My sister, who’s a veterinarian, has and would again tell me to find Lola a new home. I can’t. This is her 4th home (3rd owner). Charles loves her to the bottom of his soul and I love her too. I love her gray-black-brown silky fur, emerald green eyes, and the way she sleeps spread out on her side like a cat pancake. I love her spunk. I like watching her boxing matches with Fitzroy: he’s at least 50 % bigger but she holds her own.

Yet it kills me that it might be stress that made Mouchette ill; when the Dr. showed us the tube of bloody urine, I felt that faintness one feels when the fact of others’ mortality taps hard on the glass. That’s why the bill, though it may sit accruing interest for a long while, doesn’t upset me too much. Compared to Mouchette’s blood, how could it?

Moonlight Monologue for the New Kitten

The old kitten is replaced by a new baby kitten
the old dog by a new pup
like a dead Monday by Tuesday.

They stroke the new kitten in their laps
so that their excess affection won’t go sour,
so that it will love them in return, like the old one did.

But for me they aren’t replaceable,
not the kitten, not the Monday, not anything else;
for me they never die.

They only distance themselves, or dwell in me
disappearing into the distance: they dwell in my heart and ears,
like the Moonlight Sonata dwells in a piano.

Gone? No new rain rinses the shower-scent
of an old Monday from me,
no matter how hard it pours, hisses, streams.

Ridiculous, maybe, but it feels good to me,
like an old stone in the cemetery,
on which a bird might drop its feather.

Out there in the City Park and everywhere,
where forgetting fattens fresh ice,
how many, attentively oblivious, are skating!

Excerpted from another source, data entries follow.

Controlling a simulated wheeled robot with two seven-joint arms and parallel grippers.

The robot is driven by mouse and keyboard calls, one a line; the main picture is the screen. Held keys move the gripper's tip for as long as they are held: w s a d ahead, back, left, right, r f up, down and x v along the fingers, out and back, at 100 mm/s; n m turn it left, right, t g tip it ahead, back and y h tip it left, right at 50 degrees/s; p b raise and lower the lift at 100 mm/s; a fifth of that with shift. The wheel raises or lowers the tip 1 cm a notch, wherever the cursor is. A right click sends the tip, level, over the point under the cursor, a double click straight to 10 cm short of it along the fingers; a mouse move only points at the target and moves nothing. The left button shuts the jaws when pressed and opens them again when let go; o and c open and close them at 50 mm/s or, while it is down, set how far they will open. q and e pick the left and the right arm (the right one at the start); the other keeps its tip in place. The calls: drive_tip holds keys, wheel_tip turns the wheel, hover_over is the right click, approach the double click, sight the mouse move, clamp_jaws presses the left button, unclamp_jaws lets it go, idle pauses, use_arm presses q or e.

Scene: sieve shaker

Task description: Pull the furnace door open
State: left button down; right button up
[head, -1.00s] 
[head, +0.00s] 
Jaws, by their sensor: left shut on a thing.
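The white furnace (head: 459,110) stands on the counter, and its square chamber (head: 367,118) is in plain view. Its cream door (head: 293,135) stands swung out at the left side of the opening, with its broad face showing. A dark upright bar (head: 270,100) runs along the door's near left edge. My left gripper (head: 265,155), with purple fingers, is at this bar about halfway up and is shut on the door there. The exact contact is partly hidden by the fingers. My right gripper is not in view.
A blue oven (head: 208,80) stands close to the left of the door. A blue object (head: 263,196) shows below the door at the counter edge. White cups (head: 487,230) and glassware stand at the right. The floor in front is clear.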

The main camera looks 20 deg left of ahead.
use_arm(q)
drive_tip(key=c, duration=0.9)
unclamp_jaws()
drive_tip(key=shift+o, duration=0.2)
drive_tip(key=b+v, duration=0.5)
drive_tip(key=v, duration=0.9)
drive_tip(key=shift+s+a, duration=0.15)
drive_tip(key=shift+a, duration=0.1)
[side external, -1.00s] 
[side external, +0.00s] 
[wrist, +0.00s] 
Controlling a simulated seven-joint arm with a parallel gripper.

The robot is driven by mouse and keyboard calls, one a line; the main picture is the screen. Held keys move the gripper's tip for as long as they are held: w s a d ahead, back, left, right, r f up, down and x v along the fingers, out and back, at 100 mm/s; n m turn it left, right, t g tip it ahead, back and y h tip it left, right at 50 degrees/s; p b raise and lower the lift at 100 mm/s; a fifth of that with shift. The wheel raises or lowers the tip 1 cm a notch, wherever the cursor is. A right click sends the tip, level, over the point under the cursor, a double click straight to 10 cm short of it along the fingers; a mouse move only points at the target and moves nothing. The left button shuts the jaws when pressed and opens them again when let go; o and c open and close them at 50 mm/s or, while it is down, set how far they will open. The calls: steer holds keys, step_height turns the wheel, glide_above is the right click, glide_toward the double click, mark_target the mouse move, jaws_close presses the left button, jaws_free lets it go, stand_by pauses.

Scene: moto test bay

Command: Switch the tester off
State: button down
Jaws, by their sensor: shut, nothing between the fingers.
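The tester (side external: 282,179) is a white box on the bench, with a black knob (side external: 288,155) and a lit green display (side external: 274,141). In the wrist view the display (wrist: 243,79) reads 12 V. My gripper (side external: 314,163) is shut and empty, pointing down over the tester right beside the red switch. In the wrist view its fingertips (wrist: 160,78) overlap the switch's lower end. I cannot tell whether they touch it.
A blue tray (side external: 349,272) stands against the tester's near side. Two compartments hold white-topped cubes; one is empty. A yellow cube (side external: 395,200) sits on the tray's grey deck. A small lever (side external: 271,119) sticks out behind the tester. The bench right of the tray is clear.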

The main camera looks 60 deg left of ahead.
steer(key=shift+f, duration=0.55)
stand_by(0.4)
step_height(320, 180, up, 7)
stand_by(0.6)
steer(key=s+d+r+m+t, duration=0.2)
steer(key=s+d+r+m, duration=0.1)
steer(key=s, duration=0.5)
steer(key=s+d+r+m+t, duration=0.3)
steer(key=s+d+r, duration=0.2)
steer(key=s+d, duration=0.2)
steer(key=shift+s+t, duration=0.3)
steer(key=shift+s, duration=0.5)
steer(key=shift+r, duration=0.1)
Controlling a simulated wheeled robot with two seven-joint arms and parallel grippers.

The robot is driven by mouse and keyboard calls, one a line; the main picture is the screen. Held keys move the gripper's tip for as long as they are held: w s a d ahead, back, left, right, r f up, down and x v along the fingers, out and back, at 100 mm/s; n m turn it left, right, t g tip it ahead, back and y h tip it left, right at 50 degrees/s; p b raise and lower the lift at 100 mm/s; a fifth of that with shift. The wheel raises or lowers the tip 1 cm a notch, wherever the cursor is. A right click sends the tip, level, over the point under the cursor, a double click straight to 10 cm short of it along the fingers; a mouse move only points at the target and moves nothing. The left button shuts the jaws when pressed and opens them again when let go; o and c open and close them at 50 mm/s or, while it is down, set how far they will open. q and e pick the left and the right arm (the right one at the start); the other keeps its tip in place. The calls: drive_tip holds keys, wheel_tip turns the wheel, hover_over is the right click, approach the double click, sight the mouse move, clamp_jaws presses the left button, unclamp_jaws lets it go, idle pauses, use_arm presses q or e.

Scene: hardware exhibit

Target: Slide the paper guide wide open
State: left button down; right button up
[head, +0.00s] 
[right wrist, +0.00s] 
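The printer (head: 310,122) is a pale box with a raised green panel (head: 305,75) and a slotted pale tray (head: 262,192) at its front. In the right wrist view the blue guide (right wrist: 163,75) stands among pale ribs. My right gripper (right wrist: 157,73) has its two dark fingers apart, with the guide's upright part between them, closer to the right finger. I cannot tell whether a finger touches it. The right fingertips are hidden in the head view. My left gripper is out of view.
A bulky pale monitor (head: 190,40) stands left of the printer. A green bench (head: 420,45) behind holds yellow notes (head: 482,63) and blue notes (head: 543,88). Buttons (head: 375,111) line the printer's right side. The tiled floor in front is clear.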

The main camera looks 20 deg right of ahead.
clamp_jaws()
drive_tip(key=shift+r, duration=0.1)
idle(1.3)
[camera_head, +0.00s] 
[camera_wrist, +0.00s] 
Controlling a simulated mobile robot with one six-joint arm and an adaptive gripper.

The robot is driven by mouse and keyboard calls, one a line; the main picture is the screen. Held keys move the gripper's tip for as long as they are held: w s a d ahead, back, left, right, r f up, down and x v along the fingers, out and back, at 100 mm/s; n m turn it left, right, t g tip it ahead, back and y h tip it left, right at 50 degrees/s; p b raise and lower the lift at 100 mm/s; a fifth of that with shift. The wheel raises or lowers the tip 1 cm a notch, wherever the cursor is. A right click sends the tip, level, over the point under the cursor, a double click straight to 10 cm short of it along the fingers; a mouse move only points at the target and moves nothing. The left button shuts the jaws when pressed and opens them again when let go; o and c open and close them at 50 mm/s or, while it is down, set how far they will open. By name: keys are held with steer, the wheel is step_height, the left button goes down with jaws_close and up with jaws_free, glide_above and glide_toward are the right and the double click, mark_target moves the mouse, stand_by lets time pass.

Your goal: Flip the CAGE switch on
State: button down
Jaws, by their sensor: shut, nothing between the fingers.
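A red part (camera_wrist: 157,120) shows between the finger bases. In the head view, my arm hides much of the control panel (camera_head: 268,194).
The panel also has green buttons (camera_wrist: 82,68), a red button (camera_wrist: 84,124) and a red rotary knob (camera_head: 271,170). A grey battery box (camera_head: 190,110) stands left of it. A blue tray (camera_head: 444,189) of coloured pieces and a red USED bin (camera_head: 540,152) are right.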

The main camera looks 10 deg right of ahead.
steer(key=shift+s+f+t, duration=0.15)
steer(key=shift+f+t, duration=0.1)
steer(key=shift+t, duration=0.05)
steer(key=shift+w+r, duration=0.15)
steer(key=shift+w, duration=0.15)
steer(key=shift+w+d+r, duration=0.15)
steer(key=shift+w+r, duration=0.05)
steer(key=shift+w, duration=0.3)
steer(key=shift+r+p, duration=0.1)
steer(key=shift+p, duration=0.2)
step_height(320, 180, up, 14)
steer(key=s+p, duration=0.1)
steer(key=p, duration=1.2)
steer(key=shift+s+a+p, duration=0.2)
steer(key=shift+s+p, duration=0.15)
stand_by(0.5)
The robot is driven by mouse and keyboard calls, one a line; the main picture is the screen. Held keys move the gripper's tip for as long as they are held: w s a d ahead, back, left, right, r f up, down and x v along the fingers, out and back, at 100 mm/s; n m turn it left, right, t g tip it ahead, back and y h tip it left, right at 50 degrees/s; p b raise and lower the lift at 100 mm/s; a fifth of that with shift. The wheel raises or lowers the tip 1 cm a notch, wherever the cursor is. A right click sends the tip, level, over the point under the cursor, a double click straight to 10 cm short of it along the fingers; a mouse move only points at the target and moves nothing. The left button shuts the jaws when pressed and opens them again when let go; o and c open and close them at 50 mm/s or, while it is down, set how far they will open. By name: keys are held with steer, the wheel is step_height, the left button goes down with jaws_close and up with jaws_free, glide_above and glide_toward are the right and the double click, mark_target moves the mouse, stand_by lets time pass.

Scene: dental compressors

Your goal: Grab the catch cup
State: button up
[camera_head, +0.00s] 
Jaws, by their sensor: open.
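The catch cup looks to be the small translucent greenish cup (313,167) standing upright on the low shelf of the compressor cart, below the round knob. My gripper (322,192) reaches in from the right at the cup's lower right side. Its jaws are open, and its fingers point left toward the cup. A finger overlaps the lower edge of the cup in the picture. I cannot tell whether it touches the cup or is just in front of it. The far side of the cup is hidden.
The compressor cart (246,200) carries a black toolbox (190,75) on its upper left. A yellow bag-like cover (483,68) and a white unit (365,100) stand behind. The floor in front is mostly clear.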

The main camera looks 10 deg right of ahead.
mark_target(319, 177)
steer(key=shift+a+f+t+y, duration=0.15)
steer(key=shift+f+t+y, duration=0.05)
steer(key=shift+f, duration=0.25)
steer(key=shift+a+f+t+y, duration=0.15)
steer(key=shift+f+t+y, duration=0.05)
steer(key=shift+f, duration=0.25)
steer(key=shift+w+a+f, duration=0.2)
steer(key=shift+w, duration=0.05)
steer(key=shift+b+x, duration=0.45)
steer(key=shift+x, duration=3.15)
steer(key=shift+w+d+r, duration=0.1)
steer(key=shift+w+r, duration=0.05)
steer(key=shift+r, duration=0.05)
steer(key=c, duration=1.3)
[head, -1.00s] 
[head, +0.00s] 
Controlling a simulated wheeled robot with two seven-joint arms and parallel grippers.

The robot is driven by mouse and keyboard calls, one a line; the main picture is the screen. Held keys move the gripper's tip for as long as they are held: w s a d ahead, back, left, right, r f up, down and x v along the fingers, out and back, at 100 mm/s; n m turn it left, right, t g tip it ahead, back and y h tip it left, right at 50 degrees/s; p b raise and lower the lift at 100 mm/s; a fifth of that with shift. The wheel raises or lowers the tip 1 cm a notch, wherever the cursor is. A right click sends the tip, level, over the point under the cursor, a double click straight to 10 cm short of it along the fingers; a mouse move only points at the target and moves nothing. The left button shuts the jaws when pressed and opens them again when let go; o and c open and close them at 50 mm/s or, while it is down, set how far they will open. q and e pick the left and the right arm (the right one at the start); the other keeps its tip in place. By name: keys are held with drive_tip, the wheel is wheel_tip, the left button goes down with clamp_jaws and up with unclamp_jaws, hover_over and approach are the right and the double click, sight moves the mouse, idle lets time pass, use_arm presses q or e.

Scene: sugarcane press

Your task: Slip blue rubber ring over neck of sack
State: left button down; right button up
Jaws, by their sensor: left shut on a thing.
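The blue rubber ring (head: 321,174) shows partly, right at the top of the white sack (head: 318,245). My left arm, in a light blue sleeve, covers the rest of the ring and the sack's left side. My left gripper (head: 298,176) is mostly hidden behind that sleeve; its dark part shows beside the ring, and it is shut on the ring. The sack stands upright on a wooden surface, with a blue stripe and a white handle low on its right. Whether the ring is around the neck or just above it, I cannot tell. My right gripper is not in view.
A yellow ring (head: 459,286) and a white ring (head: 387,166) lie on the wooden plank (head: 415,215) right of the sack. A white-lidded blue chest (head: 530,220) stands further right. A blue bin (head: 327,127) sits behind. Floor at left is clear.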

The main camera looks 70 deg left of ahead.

I understand them, that on slippery ground
they alone possess life while living,
as long as is possible, and as best as is possible.

But for me easy grief’s loathsome,
and the easy solace of what’s easily replaced;
if I’m no more, they’ll replace me soon.

I know, if I’m no more, they’ll have someone else,
who’ll lie in their beds for me,
pant, talk, suffer, love.

But why shouldn’t it be this way? It might
need to be this way— why expect the unexpectable,
the too hard, the too much?… I understand.

And yet, for me, it’s irreplaceable
and what used to be dear doesn’t stop being dear.
And it is still too early to love the new kitten.

I don’t put it in my lap, because the old one’s
absence still burns there. I know
if I’m no more, there’ll be someone else.